Friday, October 2, 2009

Build to think

Over at Musings from an Amateur, Bryce Bunting wonders why students love to learn but don't like school. He tells the story of coming to like writing not from taking writing classes but from blogging. His explanation of why he learns this way? What Prof. of New Media Clay Shirkey refers to as the "architecture of participation."

Shirley suggests that old media had only one model--comsumption. Experts produced, the public consumed. New media, on the other hand is built around a three-part model: consumption, production, and sharing. In Shirkey's view production and sharing are ever more important, because people are willing now to spend a bit of their "cognitive surplus" on exactly those things. We don't only watch (consume) TV. We also make it.

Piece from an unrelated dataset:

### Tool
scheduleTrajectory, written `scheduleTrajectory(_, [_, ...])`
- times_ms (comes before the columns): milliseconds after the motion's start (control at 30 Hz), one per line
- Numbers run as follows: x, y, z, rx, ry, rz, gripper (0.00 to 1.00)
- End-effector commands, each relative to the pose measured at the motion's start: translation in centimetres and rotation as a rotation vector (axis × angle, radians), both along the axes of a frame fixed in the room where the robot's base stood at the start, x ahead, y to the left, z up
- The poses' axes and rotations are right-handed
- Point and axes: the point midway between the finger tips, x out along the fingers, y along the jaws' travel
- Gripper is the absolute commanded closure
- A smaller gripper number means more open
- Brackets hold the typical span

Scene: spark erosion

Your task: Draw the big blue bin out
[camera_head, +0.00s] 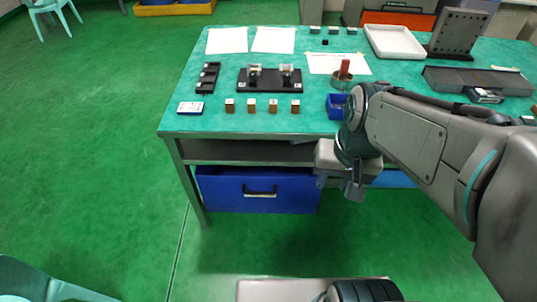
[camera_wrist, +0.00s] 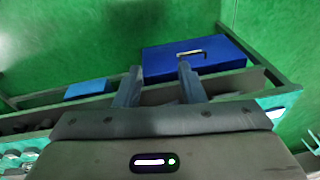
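The big blue bin (camera_head: 225,193) stands on the floor under the green-topped table, below its metal shelf. My gripper (camera_head: 342,187) hangs in front of the table, to the right of the bin and apart from the handle. In the wrist view its two fingers (camera_wrist: 160,69) are spread with nothing between them. The back of the bin is hidden under the table.
A second blue bin (camera_head: 394,179) shows under the table to the right, partly behind my arm. The table (camera_head: 215,120) carries blocks, papers, trays and fixtures. A table leg (camera_head: 187,180) stands left of the bin. The green floor before the bin is clear.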

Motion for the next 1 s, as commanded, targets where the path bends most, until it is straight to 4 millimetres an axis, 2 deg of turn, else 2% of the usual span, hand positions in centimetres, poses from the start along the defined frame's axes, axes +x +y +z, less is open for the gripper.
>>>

The analogies to education are pretty clear here. The old model of education was consumption based--experts produced knowledge, students consumed it. When they had consumed it well enough, they demonstrated it by producing something of their own.

I hope we are moving towards a "new media" model of education, where consuption, producing, and sharing all take up major proportions of student and faculty time. (After all, one of the main complaints of faculty is that they don't get time to consume (i.e. read, do research, take a sabbatical) because they are always producing stuff.)

But how to do it? Tim Brown suggests that "design thinking" can make it possible. His ideas are far bigger than I can describe here, but one phrase in his talk stood out to me--that designers shouldn't "think about what to build" they should "build in order to think." (This turn reminds me of William Carlos Williams' line "no ideas but in things.")

If education is based on the idea that we build to think, it has several implications:
  1. No need to start with giving the background--start with doing. Write a paper to discover what you know and don't know; learn to play an instrument by playing it.
  2. Do the same thing several times in order to get better.
  3. Build trust, because when it isn't possible to know the outcome in advance, the project depends on trust (or community) not a promise of success down the road.
  4. Trust grows when work focuses on real human need.
  5. The realm of real human need is huge. Working on needs isn't, then, just about hunger and poverty. Instead it is about being honest in public about one's own weakness and showing patience with those of others.
  6. Work in public, revise in public, fail in public.


Bryce said...


Do you think that design thinking could ever be part of a general education program? Or, would formalizing it in that way just bastardize the whole process?

I've talked to Andy Gibbons in BYU's IP&T department a couple of times about this, but I still have doubts that making it part of a formal curriculum would lead to meaningful gains in design thinking among students.

gary said...

IDEO has figured out how to do it in a global design/community development business so you would think it could happen on a campus. I think the trick is to get it built in the right way--experimental seminars instead of freshman seminars; group projects instead of learning communities; senior design projects rather than theses. At a course level it would take some thinking, but I can see how a history class, for example, could grow out of questions and problems rather than topics and research.

I'd love to explore it, because I think it could be a key to responding to the cost/quality challenges schools like Westminster face.

Why are you skeptical? Is it largely because of the way that an approach becomes a "solution" and so loses flexibility?